We’ve been talking a LOT about how much the cloud is going to improve your business, streamline your process, and help you rake in the dough – but what if your role is the developer in your IT crowd, does the cloud help you in any way? YES – Your CEO isn’t the only one who should be excited about cloud, and your head engineer shouldn’t feel it’s a burden. Listen up developers! The cloud is about to change your life, too (if it hasn’t already)…
This year, The Twin Networks team focused on improving their knowledge base company-wide by training not only the leadership team, but also the development team in AWS cloud. We brought one of our head developers to AWS re:Invent, Michelle, to facilitate her training in the cloud, allowing her to improve the way she works and solves problems by way of the cloud. After the conference, we sat down with her to find out how knowledge of AWS helps her, the business, and the industry. Here’s how the cloud is helping her:
As a lead developer, Michelle is in charge of writing the systems that our clients use on a daily basis and depend on to keep their operations running smoothly. With the cloud, she’s able to get her new code onto testing environments in a fraction of the time because she’s now equipped with the capability to create servers where she previously had to wait for other team members. She’s got control from the ground up, creating the servers she needs to test the systems she’s innovating. That is a breath of fresh air for her and so many coders.

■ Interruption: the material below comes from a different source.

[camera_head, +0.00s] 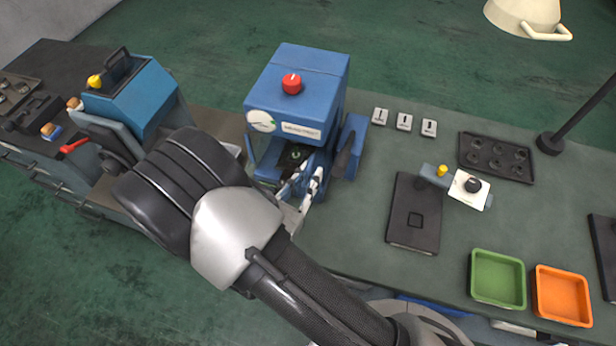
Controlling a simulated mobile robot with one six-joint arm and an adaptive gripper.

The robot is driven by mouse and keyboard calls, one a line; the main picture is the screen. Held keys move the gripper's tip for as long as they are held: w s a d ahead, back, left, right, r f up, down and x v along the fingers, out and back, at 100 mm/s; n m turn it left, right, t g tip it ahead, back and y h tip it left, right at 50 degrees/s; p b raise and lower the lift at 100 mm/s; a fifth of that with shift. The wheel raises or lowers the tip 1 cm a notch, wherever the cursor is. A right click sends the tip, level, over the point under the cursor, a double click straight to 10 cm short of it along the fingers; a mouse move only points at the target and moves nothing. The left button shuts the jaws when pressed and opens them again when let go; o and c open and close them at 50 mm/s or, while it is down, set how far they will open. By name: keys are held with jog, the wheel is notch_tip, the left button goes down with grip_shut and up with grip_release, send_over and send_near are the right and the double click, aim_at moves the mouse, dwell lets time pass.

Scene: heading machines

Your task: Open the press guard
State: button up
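The blue press (297,75) stands at the left part of the green bench, with a red knob on top and a round gauge and label on its front. A blue panel (352,146) stands at the right side of its opening. I cannot tell whether this panel is the guard or how far the guard is open. A dark interior with a green spot shows in the opening. My gripper (304,186) is at the front of the opening, close to its lower edge. My arm partly hides the gripper. Contact and finger gap cannot be made out.
A second blue machine (134,98) with a red lever stands at the left.

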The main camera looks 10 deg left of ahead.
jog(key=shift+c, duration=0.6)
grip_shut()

For business owners, that means you’re utilizing one resource where two were previously required, and that’s great for everyone (saves time and $$). Empowering developers to be in charge of testing and deploying their own code also means easier troubleshooting, fixing issues quickly and creating seamless systems.
Michelle has also said that utilizing cloud also significantly helps with Sys Ops. When there is an issue involving a web app or server, she’s able to easily evaluate where the bottleneck is. She can test without waiting for a team member from the network department to test and find the issue. She can see everything top-to-bottom, isolate and fix problems herself. This means happy developers and happy owners – the process and man hours go from months to hours.
From Michelle’s perspective as well, she’s reinvigorated her enthusiasm for cloud operations, AWS specifically. Six years ago, cloud was still new and quite complicated. Microsoft cloud was the frontrunner and it was geared towards ease of use. Today, AWS has far surpassed that order with a focus on step-by-step instructions that don’t hold your hand but rather give you the tools to empower developers to innovate. She’s excited to use her newfound time to explore the new AWS code base and add to their sources,
Michelle’s experience is not unique, developers far and wide are lauding the uses of cloud and letting it improve their lifetime strategies as well as day to day. What’s good for the developer is good for the business AND is good for clients. Win-win-win.